STATED GOAL:
Locate all lines in the data below that hold "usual" and show them.

DATA SHOWN:
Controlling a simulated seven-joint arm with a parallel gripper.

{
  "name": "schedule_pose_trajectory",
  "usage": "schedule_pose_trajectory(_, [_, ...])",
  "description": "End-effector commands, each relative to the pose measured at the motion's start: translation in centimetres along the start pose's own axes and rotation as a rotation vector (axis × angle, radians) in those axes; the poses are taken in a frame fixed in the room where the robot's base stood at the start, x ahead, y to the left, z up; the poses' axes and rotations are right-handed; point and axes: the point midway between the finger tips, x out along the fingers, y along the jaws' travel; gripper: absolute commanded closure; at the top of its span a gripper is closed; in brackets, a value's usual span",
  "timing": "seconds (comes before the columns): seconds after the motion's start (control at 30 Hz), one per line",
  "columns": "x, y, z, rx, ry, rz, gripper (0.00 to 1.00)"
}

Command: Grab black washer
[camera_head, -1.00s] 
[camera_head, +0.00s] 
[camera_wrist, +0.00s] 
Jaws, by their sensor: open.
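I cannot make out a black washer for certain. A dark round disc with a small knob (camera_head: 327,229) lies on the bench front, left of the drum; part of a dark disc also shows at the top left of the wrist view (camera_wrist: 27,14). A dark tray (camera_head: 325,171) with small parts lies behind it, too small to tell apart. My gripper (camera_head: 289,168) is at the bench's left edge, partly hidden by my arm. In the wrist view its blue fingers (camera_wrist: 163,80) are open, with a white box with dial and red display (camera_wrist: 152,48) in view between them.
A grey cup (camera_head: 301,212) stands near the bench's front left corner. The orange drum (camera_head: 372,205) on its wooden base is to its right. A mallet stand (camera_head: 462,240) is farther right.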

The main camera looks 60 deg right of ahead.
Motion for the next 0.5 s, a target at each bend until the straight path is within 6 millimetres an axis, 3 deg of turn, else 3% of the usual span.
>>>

CORRECT OUTPUT:
  "description": "End-effector commands, each relative to the pose measured at the motion's start: translation in centimetres along the start pose's own axes and rotation as a rotation vector (axis × angle, radians) in those axes; the poses are taken in a frame fixed in the room where the robot's base stood at the start, x ahead, y to the left, z up; the poses' axes and rotations are right-handed; point and axes: the point midway between the finger tips, x out along the fingers, y along the jaws' travel; gripper: absolute commanded closure; at the top of its span a gripper is closed; in brackets, a value's usual span",
Motion for the next 0.5 s, a target at each bend until the straight path is within 6 millimetres an axis, 3 deg of turn, else 3% of the usual span.

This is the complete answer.